**DATA**:
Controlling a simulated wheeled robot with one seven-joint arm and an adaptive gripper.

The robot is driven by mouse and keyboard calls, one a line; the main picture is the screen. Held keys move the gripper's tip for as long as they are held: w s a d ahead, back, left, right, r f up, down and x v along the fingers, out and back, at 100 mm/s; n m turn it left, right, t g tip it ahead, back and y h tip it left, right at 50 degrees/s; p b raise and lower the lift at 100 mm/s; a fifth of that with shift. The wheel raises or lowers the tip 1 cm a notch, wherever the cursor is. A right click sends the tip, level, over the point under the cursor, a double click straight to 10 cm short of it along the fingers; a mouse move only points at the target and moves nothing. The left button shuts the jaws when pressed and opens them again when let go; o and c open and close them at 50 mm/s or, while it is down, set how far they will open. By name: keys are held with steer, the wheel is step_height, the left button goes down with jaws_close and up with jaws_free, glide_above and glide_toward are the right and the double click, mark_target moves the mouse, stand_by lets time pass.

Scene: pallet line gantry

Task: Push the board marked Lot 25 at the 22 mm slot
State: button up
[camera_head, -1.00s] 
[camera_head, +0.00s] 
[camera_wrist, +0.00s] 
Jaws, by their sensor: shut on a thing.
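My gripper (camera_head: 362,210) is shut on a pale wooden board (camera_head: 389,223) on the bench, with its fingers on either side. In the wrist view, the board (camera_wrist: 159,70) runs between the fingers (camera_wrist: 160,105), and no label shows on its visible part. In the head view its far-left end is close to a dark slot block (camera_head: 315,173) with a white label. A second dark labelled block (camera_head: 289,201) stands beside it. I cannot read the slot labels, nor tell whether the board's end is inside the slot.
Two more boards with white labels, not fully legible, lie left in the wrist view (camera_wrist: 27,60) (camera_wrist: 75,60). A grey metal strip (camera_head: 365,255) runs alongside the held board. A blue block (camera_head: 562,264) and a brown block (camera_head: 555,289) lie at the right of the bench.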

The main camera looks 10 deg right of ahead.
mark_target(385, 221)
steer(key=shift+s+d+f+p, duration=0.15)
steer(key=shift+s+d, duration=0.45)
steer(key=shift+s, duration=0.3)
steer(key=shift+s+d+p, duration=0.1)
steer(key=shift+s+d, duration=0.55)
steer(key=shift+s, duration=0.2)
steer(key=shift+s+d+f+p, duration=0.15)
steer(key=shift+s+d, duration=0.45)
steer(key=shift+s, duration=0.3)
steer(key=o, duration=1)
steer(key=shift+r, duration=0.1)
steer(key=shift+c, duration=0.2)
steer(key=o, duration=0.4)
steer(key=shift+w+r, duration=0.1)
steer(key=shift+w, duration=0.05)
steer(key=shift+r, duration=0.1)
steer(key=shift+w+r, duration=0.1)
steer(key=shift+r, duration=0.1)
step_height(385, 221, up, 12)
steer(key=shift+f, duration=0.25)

**TASK BRIEF**:
Each line of the listing above should be output exactly.

**TASK SOLUTION**:
Controlling a simulated wheeled robot with one seven-joint arm and an adaptive gripper.

The robot is driven by mouse and keyboard calls, one a line; the main picture is the screen. Held keys move the gripper's tip for as long as they are held: w s a d ahead, back, left, right, r f up, down and x v along the fingers, out and back, at 100 mm/s; n m turn it left, right, t g tip it ahead, back and y h tip it left, right at 50 degrees/s; p b raise and lower the lift at 100 mm/s; a fifth of that with shift. The wheel raises or lowers the tip 1 cm a notch, wherever the cursor is. A right click sends the tip, level, over the point under the cursor, a double click straight to 10 cm short of it along the fingers; a mouse move only points at the target and moves nothing. The left button shuts the jaws when pressed and opens them again when let go; o and c open and close them at 50 mm/s or, while it is down, set how far they will open. By name: keys are held with steer, the wheel is step_height, the left button goes down with jaws_close and up with jaws_free, glide_above and glide_toward are the right and the double click, mark_target moves the mouse, stand_by lets time pass.

Scene: pallet line gantry

Task: Push the board marked Lot 25 at the 22 mm slot
State: button up
[camera_head, -1.00s] 
[camera_head, +0.00s] 
[camera_wrist, +0.00s] 
Jaws, by their sensor: shut on a thing.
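My gripper (camera_head: 362,210) is shut on a pale wooden board (camera_head: 389,223) on the bench, with its fingers on either side. In the wrist view, the board (camera_wrist: 159,70) runs between the fingers (camera_wrist: 160,105), and no label shows on its visible part. In the head view its far-left end is close to a dark slot block (camera_head: 315,173) with a white label. A second dark labelled block (camera_head: 289,201) stands beside it. I cannot read the slot labels, nor tell whether the board's end is inside the slot.
Two more boards with white labels, not fully legible, lie left in the wrist view (camera_wrist: 27,60) (camera_wrist: 75,60). A grey metal strip (camera_head: 365,255) runs alongside the held board. A blue block (camera_head: 562,264) and a brown block (camera_head: 555,289) lie at the right of the bench.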

The main camera looks 10 deg right of ahead.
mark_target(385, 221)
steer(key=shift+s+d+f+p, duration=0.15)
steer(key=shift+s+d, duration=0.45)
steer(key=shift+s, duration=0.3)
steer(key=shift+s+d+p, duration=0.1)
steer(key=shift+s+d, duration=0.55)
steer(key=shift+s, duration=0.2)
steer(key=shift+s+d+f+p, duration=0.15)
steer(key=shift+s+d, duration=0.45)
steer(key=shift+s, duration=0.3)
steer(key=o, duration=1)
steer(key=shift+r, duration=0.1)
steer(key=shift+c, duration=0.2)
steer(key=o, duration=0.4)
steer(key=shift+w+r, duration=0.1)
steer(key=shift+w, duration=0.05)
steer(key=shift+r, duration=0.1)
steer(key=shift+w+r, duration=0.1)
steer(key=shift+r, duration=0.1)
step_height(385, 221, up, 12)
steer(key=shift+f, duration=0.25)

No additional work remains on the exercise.